The Indian government’s Sethusamudram Project wants to demolish Ram Setu, in order to make way for a man-made shipping route. It’s this movie’s reference to the real-life Sethusamudram Shipping Canal Project, which involves the creation of a long deep-water channel linking the Palk Strait and the Gulf of Mannar, for a length of about 51.7 miles or 83.2 kilometers. In real life, the Sethusamudram Shipping Canal Project was approved by the Indian government in 2005, under a plan that would not destroy Ram Setu.

In the “Ram Setu” movie, the project has not yet been approved. People have been protesting the project because they believe that Hindu deity Lord Shri Rama built Ram Setu, and therefore Ram Setu should not be demolished. In other words, the protesters believe destroying Ram Setu is a sacrilegious act.

Aryan is happily married to a fellow scientist named Professor Gayatri Kulshrestha (played by Nushrratt Bharuccha), who isn’t afraid to disagree with him. Aryan privately comments to Gayatri about the Ram Setu controversy, by saying that he thinks this matter is a land dispute. Gayatri sassily responds that it’s a matter of faith and says, “Your job is to dig up graves, not questioning the faith of people.”

Aryan’s refusal to take the side of the protesters makes him very unpopular with many members of the public who want to label Aryan as immoral, so he gets suspended from the Archaeology Society of India. (It’s a very unrealistic aspect of the plot.) His reputation takes a nosedive to the point where his career could be permanently damaged.

Aryan also gets roughed up by unidentified men outside of a hotel where Aryan had a speaking engagement. The face makeup depicting Ayan’s facial injuries is absolutely horrible and amateur-looking. Instead of bruises, it looks like black shoe polish was smeared on his face. The film’s continuity is also sloppy because the facial injuries look very different in scenes that are only supposed to take place a few hours apart.

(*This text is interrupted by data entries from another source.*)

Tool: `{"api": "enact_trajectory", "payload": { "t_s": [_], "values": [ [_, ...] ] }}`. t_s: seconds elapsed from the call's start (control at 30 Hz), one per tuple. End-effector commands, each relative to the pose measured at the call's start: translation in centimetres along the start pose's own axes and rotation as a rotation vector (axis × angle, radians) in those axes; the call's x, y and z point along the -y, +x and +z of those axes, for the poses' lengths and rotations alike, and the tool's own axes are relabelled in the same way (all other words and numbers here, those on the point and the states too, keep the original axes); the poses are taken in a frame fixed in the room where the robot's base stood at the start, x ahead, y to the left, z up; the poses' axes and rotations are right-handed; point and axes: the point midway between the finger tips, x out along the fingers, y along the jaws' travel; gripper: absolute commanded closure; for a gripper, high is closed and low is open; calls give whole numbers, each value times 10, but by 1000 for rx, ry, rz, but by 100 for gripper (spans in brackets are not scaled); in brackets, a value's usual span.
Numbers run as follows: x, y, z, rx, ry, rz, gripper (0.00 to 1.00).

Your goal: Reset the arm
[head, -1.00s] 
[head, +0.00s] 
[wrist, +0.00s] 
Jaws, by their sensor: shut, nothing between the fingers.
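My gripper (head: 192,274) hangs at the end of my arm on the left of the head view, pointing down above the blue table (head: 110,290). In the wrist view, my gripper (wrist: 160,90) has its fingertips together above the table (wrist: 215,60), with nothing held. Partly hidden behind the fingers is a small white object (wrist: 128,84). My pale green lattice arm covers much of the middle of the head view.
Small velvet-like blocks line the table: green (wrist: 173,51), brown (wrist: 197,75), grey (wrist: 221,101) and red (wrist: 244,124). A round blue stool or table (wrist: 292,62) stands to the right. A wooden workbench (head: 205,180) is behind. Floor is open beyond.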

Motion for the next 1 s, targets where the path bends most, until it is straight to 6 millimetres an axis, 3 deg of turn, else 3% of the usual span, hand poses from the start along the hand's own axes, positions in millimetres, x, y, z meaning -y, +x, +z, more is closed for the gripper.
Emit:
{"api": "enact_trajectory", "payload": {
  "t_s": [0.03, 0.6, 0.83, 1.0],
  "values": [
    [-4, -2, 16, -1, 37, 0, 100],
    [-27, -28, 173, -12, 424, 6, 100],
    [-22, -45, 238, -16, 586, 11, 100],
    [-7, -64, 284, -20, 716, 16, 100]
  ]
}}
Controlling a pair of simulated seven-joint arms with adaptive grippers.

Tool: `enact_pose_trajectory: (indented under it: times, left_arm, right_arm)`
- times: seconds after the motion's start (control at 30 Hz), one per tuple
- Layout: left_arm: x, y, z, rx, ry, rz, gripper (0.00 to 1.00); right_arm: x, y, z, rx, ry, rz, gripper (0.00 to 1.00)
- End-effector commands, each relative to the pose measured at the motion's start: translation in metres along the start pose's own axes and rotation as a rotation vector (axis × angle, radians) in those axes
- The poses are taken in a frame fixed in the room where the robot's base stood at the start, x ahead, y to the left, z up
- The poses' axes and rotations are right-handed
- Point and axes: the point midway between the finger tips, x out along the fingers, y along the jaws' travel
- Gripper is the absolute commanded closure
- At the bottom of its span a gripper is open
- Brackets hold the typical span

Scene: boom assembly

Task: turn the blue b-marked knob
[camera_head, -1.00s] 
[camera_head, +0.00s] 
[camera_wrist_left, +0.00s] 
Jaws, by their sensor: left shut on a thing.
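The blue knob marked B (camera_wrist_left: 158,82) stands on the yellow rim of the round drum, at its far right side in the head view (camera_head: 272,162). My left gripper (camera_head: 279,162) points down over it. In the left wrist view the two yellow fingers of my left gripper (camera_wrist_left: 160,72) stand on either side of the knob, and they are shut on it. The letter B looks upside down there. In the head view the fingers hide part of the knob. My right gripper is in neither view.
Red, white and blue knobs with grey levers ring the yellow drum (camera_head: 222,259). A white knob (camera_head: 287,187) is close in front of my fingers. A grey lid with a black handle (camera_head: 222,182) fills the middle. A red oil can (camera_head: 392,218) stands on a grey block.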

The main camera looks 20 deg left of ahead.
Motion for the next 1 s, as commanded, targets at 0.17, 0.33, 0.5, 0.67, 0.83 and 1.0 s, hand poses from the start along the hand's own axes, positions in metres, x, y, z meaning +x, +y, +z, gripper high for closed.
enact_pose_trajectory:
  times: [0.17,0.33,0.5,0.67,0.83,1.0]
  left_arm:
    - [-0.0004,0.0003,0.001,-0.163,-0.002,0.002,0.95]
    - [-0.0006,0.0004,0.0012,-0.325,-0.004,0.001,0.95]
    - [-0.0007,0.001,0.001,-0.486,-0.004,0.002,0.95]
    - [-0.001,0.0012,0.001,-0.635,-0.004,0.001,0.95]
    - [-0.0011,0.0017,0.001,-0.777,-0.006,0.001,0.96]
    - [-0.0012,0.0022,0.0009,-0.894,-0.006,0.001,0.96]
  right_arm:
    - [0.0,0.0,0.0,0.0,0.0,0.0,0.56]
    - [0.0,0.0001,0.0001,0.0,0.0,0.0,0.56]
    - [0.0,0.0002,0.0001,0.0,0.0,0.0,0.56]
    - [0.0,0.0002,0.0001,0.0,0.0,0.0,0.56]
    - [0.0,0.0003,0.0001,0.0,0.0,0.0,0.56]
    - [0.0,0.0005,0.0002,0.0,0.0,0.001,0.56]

Aryan’s unpopularity has a negative effect on Kabir Kulshreshtha (played by Anngad Raaj), the son of Aryan and Gayatri. Kabir, who’s about 8 or 9 years old, gets verbally taunted at school by another boy, who insults Kabir about Aryan. This conflict leads to Kabir getting into a physical fight with the boy. An emergency meeting in held with school officials, the boys and their parents. Kabir is told by the school principal that if he gets into this type of trouble again, he will be expelled.

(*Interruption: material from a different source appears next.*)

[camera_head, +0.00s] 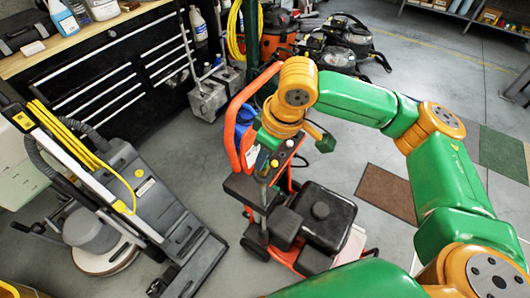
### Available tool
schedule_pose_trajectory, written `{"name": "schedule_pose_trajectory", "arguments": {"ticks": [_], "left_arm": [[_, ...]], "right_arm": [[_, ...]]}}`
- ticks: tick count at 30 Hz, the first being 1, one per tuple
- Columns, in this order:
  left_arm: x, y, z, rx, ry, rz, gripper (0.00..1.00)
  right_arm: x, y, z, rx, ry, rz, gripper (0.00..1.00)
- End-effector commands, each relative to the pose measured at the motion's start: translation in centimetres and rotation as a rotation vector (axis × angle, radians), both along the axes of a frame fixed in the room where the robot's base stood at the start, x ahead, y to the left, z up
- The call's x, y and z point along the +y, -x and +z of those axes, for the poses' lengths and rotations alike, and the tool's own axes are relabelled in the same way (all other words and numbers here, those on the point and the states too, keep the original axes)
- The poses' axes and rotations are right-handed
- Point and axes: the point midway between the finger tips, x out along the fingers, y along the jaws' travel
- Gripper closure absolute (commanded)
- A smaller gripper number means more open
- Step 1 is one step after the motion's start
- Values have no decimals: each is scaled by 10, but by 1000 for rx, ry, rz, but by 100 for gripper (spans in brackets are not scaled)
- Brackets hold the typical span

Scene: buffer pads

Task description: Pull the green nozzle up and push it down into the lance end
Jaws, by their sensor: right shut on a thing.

The dispute over Ram Setu eventually reaches India’s judicial system. In a courthouse scene, a judge declares that the government must provide proof that Ram Setu is a natural formation, not a man-made structure, in order for the Sethusamudram Project to be approved by the court. Shortly after this ruling, Aryan is contacted by a wealthy mogul named Indrakant Varma (played by Nassar), who is the leader of Pushpak Shipping, a company that stands to benefit if Ram Setu is demolished by the Sethusamudram Project. Indrakant wants to hire Aryan to prove that Ram Setu is a natural structure, but Aryan declines the offer.

But Aryan get is coerced into working for Indrakant anyway on a sea station called the Pushpak Alpha Floating Lab. It’s a futuristic operation headed by project manager named Mr. Bali (played by Pravesh Rana), who introduces Aryan to the rest of the crew. Aryan’s new colleagues include Dr. Chandra (played by Ramakant Dayma), Dr. Sandra Rebello (played by Jacqueline Fernandez), Professor Andrew (played by Zachary Coffin) and Dr. Gabrielle (played by Jeniffer Piccinato).

Aryan gets a hi-tech underwater suit called Makar, which has robot hands that look like leftovers from the robot in the original “Lost in Space” series. Mr. Bali says to Aryan about putting on the Makar suit: “You’ll be flying underwater like Iron Man.” To its credit, “Ram Setu” has some underwater scenes that look visually appealing.

However, people with basic knowledge of deep sea diving will be cringing at how the movie portrays these explorers being in a ship underwater without wearing underwater suits or oxygen tanks and with no realistic references to underwater pressure that increases the deeper someone goes underwater. Haven’t these people heard of getting decompression sickness? And when Aryan goes diving in the Makar suit, his head looks like a computer-generated visual effect that was inserted, not a real person in the suit. In other words, the science fiction in “Ram Setu” is unconvincing.

The scientists at the Pushpak Alpha Floating Lab quickly determine that if they can prove that Ram Setu is more than 7,000 years old (before Lord Rama existed), then it would prove that Lord Rama did not create Ram Setu. The movie has a bunch of nonsense about a yellow rock that is supposed to be proof of Ram Setu’s age. AP eventually comes along for the ride. And people with various agendas end up chasing this group of Pushpak explorers.

“Ram Setu” has some references to British colonialism’s erasure of Indian history and has some obvious messages about Indians needing to reclaim Indian history from a Eurocentric point of view. (Ram Setu is also known as Adam’s Bridge.) But all this messaging about Indian historical pride is cheapened when the movie is so badly constructed, it insults viewers’ intelligence.

Some of the chase scenes have tension, but what happens in between this action is often dreadfully dull. The acting performances from all of the cast members are unremarkable or forgettable. “Ram Setu” makes a sharp detour toward the end that is supposed to have a deep religious meaning. But this “reveal” in the movie’s last scene is ultimately just like the rest of “Ram Setu”—a lot of ideas thrown together in disjointed ways and resulting in an unimpressive story.

Zee Studios released “Ram Setu” in select U.S. cinemas and in India on October 25, 2022.